If you raise chickens and enjoy the beach now and then, be sure to take a 5 gallon bucket with you. Like many extinct dinosaurs, chickens NEED grit in their gizzards to grind their food...if that grit is based on calcium carbonate, it also provides calcium for their bones and to build strong eggshells. Commercial oyster shell grit from a feed store can be very pricey and keep you from actually saving money by raising your own eggs. Here in Florida many beaches will have a ridge of finely pulverized seashells all along the high tide line that is easily scooped into that bucket. A five gallon bucket full should meet the needs of a dozen chickens for about 3 months. Sometimes I scatter the seashell grit on the ground, other times I pour it into a designated container...they will eat it when they need to.

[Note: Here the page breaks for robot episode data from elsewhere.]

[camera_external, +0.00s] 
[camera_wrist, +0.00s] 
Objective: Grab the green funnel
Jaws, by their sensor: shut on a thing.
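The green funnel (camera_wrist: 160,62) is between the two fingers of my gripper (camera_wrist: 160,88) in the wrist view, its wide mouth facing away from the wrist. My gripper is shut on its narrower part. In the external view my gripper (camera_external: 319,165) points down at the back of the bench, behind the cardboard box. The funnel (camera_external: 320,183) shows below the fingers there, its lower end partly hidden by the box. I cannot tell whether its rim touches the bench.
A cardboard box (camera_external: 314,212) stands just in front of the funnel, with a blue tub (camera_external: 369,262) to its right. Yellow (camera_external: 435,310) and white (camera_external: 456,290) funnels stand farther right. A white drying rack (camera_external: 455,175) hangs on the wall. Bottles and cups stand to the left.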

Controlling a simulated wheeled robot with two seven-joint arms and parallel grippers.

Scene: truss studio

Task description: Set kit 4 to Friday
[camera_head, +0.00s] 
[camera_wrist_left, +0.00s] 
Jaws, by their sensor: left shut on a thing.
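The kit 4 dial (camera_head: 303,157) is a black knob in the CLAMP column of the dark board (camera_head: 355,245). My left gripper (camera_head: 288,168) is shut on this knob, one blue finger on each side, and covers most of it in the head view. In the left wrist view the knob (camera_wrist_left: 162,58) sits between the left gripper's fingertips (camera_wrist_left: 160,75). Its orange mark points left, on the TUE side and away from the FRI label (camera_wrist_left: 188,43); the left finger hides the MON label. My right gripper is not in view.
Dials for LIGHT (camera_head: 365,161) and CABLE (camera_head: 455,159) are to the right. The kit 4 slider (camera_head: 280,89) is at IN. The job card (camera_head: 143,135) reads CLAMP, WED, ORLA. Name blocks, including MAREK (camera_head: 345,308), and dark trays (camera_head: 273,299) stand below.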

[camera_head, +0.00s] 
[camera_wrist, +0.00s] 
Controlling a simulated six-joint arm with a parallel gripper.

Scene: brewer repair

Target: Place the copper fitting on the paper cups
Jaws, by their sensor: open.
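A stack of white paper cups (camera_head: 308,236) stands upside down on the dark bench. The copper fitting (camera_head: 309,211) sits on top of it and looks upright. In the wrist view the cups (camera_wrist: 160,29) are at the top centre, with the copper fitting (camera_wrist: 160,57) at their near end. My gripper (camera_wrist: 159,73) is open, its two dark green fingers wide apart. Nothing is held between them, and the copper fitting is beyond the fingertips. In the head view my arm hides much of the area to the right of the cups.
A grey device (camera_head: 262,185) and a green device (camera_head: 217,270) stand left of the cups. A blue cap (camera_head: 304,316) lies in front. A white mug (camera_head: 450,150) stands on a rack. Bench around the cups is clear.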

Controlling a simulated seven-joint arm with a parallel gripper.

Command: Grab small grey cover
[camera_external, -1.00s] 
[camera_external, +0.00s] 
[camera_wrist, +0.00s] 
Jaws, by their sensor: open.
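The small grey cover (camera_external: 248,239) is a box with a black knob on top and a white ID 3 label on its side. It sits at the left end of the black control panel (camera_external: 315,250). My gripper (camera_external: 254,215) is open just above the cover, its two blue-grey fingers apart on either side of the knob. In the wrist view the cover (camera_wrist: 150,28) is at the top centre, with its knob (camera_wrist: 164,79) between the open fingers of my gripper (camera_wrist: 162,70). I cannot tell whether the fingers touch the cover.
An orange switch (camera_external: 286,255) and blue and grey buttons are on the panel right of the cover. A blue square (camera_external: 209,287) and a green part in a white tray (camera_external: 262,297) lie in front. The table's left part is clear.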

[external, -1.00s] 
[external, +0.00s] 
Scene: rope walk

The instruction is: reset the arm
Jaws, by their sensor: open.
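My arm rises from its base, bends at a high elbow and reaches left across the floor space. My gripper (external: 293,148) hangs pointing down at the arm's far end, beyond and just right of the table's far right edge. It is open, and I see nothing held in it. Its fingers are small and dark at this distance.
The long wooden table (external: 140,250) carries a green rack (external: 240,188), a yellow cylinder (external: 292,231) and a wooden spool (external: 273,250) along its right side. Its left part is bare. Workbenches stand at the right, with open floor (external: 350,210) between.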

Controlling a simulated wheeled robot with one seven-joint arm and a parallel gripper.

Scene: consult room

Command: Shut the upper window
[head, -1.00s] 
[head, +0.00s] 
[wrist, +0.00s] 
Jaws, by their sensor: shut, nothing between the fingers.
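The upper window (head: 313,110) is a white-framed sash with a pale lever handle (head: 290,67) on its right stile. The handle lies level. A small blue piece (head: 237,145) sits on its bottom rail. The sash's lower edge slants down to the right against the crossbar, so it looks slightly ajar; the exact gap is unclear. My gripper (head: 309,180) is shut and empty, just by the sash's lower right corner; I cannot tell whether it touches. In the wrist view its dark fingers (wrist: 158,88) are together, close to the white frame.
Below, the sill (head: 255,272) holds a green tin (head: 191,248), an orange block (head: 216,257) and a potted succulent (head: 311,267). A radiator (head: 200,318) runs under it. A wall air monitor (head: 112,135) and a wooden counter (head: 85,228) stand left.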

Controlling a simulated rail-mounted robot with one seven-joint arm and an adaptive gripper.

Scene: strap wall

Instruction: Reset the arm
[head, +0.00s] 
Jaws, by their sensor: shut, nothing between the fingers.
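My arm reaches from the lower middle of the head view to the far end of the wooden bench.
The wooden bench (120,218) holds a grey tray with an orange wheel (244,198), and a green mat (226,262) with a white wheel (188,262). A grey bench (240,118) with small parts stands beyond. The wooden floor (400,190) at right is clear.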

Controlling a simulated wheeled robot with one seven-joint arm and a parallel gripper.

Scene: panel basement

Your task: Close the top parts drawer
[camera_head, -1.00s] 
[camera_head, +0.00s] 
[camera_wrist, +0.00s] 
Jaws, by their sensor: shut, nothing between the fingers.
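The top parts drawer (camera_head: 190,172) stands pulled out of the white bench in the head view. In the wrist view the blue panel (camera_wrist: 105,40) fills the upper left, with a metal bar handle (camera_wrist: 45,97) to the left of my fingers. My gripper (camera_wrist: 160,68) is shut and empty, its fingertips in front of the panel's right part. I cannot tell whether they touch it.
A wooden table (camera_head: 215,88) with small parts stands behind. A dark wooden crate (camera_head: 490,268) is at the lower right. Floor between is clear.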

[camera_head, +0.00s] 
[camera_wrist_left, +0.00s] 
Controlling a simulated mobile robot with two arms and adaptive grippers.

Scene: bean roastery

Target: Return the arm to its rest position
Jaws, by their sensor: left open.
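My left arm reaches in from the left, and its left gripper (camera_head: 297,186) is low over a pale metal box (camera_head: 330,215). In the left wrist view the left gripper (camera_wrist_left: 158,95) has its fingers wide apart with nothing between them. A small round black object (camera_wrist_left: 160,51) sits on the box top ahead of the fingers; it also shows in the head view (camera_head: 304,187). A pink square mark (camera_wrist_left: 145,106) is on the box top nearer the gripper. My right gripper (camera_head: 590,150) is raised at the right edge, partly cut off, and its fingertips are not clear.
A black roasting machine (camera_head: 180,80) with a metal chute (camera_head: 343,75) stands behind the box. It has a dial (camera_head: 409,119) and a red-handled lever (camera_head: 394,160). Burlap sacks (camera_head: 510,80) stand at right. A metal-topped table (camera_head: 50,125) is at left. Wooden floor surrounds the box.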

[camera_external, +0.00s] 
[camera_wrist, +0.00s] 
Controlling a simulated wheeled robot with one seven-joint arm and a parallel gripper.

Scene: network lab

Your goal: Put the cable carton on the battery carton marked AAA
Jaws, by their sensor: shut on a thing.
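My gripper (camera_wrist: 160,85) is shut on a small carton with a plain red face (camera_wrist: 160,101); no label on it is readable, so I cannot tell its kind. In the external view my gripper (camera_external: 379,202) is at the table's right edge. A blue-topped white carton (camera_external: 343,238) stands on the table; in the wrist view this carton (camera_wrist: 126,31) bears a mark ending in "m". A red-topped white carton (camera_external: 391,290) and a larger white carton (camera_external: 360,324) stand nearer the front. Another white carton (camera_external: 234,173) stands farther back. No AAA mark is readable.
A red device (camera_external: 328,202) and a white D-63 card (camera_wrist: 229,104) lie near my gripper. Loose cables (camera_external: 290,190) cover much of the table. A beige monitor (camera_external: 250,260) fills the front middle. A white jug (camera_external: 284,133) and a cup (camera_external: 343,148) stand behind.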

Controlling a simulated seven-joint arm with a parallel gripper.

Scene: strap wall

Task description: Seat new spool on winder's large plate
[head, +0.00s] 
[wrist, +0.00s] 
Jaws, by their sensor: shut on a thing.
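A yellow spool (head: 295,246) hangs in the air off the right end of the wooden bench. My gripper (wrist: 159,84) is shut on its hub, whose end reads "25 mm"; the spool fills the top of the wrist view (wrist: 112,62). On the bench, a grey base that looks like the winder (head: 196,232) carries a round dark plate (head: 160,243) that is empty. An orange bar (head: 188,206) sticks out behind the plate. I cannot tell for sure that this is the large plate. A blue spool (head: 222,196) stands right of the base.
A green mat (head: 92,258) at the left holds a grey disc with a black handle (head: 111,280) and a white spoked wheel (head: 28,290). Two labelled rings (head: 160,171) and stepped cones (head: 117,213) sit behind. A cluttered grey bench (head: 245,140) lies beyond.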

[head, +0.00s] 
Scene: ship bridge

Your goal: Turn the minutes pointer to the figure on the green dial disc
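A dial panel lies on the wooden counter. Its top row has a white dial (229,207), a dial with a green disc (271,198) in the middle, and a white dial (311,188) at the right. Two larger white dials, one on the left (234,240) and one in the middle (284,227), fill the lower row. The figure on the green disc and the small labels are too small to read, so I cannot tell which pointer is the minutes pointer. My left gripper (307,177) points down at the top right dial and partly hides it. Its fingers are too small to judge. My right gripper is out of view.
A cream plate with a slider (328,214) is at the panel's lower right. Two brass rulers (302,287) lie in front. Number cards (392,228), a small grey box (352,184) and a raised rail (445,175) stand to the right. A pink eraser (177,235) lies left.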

It can be a good idea to have another 5 gallon bucket in your car for each beach trip....seaweed washed onto the shore makes a wonderful addition to your chickens' diet, not to mention your compost barrel and sheet composting efforts. Fish carcasses, dropped into water or, better, compost or manure tea in a barrel, and left to decompose for a month or more, will bless your soil and plants with a nutrient-laden liquid fertilizer that costs you nothing. You go to the beach to have fun then come home laden with natural treasures!

People new to chicken raising often get caught up in their enthusiasm and spend tons of money needlessly and, sometimes, fruitlessly, making "break even" a distant event, if ever. As a pathological tightwad my entire adult life, for me it is fun plus much more financially sustainable, to employ creative extreme frugality to acquire your birds, then house and feed them, so that each egg or morsel of meat is MUCH LESS expensive than the inferior factory farm equivalents in the store.